Now, how the Perceptron knows how the weights should be for each input? Well… it doesn’t. At least, not from the beginning of the learning process, just like you and me, when trying to learn something new.

That’s why this case is a case of supervised learning, what the Perceptron will do is: start with a random small weights, take one previously trained example (e.g: (1) yes to mood to beach, (2) not raining, (3) yes to friends going to beach and (4) yes to money, the output: 1 - yes, we shall go to the beach) do some computation taking in consideration the random weights we defined before, send it to a decision function, output something (1 - yes, 0 - no) and check if this output is equal to the expected (we’re using a trained example, remember?), of course that at the first try, it won’t be equal. So the Perceptron calculate the error rate and update its weights… after this, guess what? it repeat the process of trying to predict, but now, with the updated weights, after a few tries, the error rate tends to reduce and it starts predicting correctly. So it learned to predict a behavior, by training with previously trained examples.

So, a nice learning behavior would be something like this:

Which means, at every iteration (we call it epochs), the error rate tend to decrease and, as consequence, the Perceptron starts to predict correctly!

As you may have noted, I omitted a few details of the process so you could see the whole picture of the process: we take an example, we practice on it, we see what we missed, we try again, we learn. That’s the core process.

Now, to the details:

The computation

The first step that the Perceptron does it’s a computation that I referred as “some computation”, this is a simple computation, it’s just a simple Linear Combination of the feature vector (the variables) and the weight vector, which is just the sum of the products between feature/input and its respective weight:

$$ x_{1}w_{1}+x_{2}w_{2}+x_{3}w_{3}+ \cdots +x_{n}w_{n} $$

The Decision Function

So, after the Linear Combination, we send the result of it to a decision function, which will, somehow, based on some threshold (or without a threshold as we’re going to see), give us the output, that will be checked with the correct output, in case if it’s correct, fine, keep the weights like this, otherwise, it will calculate the error rate, adjust the weights and restart the process.

Binary output with threshold

This technique is very simple, after the linear combination, if the output is bigger than some threshold, it outputs 1 and we say that the neuron was activated, otherwise, output 0.

$$ \begin{equation} X= \begin{cases} 1, & \text{if}\ Linear,Combination>0 \
0, & \text{otherwise} \end{cases} \end{equation} $$

Using sigmoid function

Now, that a interesting one, it won’t use a threshold anymore, we’ll send the output of the Linear Combination to a sigmoid function

$$ S(\vec{w}\vec{x}) = \dfrac{1}{1+e^{-\vec{w}\vec{x}}} $$

which will, then, smooth the output, making it in the range of 0 and 1. Which is the most used in many Machine Learning Algorithms.

Adjusting the weights and learning

After the perceptron fails to predict correctly, it’s time to adjust the weight, using some rule, the classic perceptron has 2 rules:

Perceptron Learning Rule

This is very simple, when the perceptron has the incorrect output, it update its weights following this:

$$ w_{i} = w_{i} + \eta (t_{i} - o_{i})x_{i} $$

Which is simply multiplying a learning rate (usually 0.001) by the difference between the correct output and the wrong output and then multiplying it by its original input, after this, we add this value to the previous weight and then we have the value of the new weight.

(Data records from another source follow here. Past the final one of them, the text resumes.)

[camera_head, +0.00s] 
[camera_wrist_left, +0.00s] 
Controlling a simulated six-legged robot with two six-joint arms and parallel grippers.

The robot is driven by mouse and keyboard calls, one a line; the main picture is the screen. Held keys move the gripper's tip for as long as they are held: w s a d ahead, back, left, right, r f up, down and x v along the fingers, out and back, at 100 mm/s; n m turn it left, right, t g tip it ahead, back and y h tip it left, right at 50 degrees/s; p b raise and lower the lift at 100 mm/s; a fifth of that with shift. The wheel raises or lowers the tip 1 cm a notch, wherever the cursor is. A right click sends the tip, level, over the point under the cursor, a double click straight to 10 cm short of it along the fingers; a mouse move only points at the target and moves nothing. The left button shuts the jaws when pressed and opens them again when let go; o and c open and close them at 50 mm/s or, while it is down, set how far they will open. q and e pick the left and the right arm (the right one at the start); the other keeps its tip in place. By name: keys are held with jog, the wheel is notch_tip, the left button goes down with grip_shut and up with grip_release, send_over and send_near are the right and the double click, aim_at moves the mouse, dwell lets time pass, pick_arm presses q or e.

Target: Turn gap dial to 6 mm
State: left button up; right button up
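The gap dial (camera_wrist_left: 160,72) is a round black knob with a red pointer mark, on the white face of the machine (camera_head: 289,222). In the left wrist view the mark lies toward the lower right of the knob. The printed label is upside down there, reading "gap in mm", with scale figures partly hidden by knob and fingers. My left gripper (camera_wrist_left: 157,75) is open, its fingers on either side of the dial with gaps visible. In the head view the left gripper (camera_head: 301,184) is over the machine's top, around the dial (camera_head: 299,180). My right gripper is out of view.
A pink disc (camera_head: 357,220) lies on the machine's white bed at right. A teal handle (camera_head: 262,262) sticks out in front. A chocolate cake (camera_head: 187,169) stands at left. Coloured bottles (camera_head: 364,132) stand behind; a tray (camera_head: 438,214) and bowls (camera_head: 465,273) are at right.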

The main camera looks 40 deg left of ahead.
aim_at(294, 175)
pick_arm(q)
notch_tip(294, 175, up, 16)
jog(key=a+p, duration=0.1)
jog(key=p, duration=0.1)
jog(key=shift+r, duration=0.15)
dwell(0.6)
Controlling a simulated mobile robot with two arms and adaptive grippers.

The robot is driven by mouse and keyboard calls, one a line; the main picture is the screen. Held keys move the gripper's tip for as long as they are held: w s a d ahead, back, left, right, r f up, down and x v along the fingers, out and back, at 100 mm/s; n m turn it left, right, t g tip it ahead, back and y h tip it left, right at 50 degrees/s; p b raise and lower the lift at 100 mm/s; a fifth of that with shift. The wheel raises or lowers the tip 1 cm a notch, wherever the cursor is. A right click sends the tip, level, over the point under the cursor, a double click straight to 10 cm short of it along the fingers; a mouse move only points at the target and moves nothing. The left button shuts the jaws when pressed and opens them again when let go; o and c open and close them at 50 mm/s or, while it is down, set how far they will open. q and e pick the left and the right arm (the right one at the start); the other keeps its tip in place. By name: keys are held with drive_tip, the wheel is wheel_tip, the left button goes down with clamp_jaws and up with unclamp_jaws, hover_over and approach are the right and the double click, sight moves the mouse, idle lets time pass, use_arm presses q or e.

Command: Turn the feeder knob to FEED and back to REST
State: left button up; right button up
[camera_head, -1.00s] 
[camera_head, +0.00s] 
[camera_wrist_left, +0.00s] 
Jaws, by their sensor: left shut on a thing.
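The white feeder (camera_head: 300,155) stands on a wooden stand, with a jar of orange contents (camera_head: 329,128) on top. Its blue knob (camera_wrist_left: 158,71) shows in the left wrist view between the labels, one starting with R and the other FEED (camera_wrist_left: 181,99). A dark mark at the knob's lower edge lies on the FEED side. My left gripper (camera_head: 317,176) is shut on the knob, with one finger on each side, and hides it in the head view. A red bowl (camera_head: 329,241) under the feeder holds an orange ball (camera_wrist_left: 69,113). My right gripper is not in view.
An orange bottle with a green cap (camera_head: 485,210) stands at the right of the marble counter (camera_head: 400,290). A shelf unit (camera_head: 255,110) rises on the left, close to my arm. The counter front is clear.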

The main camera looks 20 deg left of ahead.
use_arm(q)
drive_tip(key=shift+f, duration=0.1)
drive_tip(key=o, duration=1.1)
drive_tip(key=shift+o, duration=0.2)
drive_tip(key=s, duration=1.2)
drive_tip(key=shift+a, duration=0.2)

It’s fair simple, isn’t it? The problem arises when the data isn’t linearly separable, like this:

With this scenario, the result just won’t converge. So we adopt another rule!

Delta Rule

Now we must find a way to have a non-linear output, and what’s the best for this if not the classic Gradient Descent algorithm? GD will simply search through hypothesis spaces and try to minimize the cost function, I wrote about this here.

So, it’s just a technique to solve our previous problem, but still, the weights will be updated (now, using the GD) and then the process start over!

Code of a Perceptron

Now, here’s a code of a Perceptron that will behave like a simple Boolean function. I didn’t use the Delta Dule (Gradient Descent) to optimize the weights, as this problem (binary Boolean functions) is linearly separable.

  import math
  from numpy import random, array
  from random import choice
  import matplotlib.pyplot as plt

  class Perceptron():
      
      """
      this is the thereshold to activate the unit 
      """
      def activation(self,x):
          return 1/(1 + math.exp(-x))

      def linear_combination(self, X):
          total = 0
          for i in xrange(len(self.weights)):
              total += self.weights[i] * X[i]
          return total
      
      def unit_output(self, X):
          return self.activation(self.linear_combination(X))

      def train(self, training_data, epochs):
          
          self.learning_rate = 0.5
          self.errors = []

          # initializing weights
          self.weights = random.rand(len(training_data[1][0]))
          
          for i in xrange(epochs):
              X, y = choice(training_data)
              # > calculate output with current weight
              output = self.unit_output(X)
              # > calculate error rate (t - o)
              error_rate = y - output
              self.errors.append(error_rate)
              print 'the X: ', X
              print 'output: ',output
              print 'correct target: ', y
              # > apply learning rule which will update weights
              self.weights += self.learning_rate * error_rate * X

      def predict(self,X):
          y = self.unit_output(X)
          return y
                  

          training_data = [
                  (array([0,0,1]), 0),
                  (array([0,1,1]), 0),
                  (array([1,0,1]), 0),
                  (array([1,1,1]), 1),
                  
          ]

  p = Perceptron()

  p.train(training_data, 2000)
  print p.predict([1,0,1])
  plt.plot(p.errors)
  plt.ylabel('errors')
  plt.xlabel('epochs')
  plt.show()

Conclusion and next steps

With this we conclude what a simple single Perceptron is doing! Of course there are many improvements on it and we can connect many of these Artificial Neurons in many layers… that’s what is called Artificial Neural Network, I’ll be writing about it soon!